=== Stated exercise ===
Extract the first line through the line containing "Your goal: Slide" from the listing below, exactly as written.

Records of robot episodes

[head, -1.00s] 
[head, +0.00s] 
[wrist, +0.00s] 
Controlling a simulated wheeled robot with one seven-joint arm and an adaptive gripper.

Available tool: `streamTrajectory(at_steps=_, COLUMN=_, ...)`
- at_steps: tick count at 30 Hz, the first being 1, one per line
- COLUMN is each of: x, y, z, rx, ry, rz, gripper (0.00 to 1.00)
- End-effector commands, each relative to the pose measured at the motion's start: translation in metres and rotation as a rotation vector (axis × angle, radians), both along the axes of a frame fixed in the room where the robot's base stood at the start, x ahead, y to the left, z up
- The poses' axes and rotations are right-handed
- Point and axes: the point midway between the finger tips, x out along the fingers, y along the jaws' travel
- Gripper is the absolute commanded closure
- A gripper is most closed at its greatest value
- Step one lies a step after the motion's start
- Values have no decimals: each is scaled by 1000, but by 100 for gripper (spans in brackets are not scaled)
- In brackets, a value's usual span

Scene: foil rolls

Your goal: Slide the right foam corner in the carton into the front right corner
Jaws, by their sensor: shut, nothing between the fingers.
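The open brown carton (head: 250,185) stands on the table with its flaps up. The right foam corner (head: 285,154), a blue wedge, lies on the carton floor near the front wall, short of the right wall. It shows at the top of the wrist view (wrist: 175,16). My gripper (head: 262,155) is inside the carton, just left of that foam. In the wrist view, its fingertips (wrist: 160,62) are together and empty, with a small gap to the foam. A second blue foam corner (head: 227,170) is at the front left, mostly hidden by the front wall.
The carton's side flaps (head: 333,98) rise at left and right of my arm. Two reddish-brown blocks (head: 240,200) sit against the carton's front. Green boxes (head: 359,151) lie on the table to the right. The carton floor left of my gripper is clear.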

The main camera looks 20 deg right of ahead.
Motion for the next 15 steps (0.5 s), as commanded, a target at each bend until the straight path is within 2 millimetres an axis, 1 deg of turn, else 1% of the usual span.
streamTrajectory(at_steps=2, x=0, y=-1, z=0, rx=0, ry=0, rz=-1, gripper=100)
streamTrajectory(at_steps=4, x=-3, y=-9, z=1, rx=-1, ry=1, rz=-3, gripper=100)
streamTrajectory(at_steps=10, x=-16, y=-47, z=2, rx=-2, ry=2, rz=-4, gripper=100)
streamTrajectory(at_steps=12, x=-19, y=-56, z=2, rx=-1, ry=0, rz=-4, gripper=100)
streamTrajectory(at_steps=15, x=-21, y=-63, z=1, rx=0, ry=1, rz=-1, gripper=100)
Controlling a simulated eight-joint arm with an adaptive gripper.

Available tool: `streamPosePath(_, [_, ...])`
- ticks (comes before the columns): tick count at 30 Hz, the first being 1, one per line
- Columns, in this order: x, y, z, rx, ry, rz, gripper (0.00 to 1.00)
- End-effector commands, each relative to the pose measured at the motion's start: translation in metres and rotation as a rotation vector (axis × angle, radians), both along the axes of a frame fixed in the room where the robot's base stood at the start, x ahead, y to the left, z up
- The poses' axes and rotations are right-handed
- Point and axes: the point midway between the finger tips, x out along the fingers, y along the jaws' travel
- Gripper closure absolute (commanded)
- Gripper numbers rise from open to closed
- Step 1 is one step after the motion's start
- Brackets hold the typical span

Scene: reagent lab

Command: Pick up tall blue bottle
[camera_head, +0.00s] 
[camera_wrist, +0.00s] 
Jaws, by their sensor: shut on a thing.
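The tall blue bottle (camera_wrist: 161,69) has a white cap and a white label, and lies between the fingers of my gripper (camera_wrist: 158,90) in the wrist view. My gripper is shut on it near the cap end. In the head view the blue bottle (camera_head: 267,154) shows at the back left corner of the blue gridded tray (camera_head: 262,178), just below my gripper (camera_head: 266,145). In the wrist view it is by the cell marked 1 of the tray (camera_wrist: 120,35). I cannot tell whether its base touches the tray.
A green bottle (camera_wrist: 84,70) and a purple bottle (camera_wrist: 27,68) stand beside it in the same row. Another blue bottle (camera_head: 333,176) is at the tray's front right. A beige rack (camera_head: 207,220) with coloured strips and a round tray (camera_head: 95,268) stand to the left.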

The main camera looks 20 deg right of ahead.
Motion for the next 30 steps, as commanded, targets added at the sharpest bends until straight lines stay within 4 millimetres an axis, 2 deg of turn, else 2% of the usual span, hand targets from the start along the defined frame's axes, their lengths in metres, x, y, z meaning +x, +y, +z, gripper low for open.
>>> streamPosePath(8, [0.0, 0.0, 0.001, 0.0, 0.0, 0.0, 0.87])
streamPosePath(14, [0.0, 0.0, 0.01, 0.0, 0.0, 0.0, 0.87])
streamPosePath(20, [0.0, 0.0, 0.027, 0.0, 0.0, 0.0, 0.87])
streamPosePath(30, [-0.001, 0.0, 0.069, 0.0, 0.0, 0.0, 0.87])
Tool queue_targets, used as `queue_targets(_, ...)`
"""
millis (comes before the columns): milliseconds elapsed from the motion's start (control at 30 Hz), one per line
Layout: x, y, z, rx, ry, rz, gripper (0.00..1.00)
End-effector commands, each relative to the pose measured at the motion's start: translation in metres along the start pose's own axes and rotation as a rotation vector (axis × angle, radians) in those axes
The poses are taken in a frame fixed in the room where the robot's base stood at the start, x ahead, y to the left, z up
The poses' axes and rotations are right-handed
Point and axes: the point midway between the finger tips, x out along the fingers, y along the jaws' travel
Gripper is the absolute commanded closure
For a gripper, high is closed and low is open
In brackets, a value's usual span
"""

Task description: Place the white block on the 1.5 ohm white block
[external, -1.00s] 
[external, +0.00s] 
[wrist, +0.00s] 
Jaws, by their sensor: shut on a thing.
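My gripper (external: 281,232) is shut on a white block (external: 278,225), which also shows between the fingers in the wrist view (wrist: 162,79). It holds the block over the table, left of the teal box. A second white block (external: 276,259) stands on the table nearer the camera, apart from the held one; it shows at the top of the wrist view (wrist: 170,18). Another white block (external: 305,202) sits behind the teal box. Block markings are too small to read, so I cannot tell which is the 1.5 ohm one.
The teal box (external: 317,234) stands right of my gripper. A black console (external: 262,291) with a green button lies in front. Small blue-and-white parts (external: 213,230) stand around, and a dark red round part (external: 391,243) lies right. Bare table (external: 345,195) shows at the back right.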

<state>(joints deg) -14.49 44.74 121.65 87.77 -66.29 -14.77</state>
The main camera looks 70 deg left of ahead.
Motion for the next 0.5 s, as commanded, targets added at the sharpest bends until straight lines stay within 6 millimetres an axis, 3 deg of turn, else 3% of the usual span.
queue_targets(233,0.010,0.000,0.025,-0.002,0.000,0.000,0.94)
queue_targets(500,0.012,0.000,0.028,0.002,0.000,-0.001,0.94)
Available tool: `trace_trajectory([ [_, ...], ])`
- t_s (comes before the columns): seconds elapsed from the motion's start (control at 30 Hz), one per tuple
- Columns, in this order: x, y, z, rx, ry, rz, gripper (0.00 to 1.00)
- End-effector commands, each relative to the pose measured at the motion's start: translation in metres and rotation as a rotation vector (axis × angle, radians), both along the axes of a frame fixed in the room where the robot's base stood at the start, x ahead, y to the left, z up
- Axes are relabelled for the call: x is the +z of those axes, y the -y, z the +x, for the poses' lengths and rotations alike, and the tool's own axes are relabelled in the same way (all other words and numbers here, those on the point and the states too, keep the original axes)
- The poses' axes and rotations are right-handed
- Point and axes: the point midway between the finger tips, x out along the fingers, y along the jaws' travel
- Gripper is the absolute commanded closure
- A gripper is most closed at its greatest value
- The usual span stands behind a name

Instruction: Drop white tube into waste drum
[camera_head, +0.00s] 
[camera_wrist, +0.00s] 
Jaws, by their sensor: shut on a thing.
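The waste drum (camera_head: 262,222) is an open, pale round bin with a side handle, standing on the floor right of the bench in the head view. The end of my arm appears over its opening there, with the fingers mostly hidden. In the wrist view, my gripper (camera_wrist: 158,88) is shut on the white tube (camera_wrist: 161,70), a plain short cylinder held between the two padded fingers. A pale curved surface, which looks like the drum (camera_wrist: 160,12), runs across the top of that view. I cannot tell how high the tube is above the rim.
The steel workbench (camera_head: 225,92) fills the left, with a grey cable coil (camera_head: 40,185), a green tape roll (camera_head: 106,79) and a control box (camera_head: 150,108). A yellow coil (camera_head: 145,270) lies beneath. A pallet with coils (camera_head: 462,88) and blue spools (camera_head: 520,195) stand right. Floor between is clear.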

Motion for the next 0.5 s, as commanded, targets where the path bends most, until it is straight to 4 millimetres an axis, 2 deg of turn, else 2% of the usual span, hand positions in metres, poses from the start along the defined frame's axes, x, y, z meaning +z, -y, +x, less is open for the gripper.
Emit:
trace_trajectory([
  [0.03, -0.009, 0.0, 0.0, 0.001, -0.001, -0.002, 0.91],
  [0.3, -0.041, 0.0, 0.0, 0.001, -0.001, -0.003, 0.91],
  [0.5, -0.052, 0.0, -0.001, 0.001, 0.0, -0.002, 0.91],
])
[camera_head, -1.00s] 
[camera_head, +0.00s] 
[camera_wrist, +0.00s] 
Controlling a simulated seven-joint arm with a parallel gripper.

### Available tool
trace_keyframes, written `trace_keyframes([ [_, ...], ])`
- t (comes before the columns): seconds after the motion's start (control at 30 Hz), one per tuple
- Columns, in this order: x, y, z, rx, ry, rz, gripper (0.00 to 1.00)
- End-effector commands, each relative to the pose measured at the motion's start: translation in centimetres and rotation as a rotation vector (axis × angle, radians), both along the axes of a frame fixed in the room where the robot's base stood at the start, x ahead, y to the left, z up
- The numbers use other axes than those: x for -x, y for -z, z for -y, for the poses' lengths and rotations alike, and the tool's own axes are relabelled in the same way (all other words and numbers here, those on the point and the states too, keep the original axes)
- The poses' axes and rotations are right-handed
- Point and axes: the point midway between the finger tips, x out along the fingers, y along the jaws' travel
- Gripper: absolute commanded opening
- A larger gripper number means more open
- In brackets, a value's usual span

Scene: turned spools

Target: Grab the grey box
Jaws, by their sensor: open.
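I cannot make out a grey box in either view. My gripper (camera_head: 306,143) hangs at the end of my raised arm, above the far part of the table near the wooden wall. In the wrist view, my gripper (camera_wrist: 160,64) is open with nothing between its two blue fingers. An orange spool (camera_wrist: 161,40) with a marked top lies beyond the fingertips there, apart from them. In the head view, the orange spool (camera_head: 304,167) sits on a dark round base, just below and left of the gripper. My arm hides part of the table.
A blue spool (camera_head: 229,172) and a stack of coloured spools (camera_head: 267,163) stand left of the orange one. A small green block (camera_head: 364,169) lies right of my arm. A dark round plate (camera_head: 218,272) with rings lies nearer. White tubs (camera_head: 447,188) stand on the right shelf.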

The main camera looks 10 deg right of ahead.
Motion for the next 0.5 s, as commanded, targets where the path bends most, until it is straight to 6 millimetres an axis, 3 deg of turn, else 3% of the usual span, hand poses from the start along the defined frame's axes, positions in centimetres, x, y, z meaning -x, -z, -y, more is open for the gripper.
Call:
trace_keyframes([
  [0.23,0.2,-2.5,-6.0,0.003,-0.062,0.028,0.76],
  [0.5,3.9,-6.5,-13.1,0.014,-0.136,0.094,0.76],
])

=== Task result ===
[head, -1.00s] 
[head, +0.00s] 
[wrist, +0.00s] 
Controlling a simulated wheeled robot with one seven-joint arm and an adaptive gripper.

Available tool: `streamTrajectory(at_steps=_, COLUMN=_, ...)`
- at_steps: tick count at 30 Hz, the first being 1, one per line
- COLUMN is each of: x, y, z, rx, ry, rz, gripper (0.00 to 1.00)
- End-effector commands, each relative to the pose measured at the motion's start: translation in metres and rotation as a rotation vector (axis × angle, radians), both along the axes of a frame fixed in the room where the robot's base stood at the start, x ahead, y to the left, z up
- The poses' axes and rotations are right-handed
- Point and axes: the point midway between the finger tips, x out along the fingers, y along the jaws' travel
- Gripper is the absolute commanded closure
- A gripper is most closed at its greatest value
- Step one lies a step after the motion's start
- Values have no decimals: each is scaled by 1000, but by 100 for gripper (spans in brackets are not scaled)
- In brackets, a value's usual span

Scene: foil rolls

Your goal: Slide the right foam corner in the carton into the front right corner

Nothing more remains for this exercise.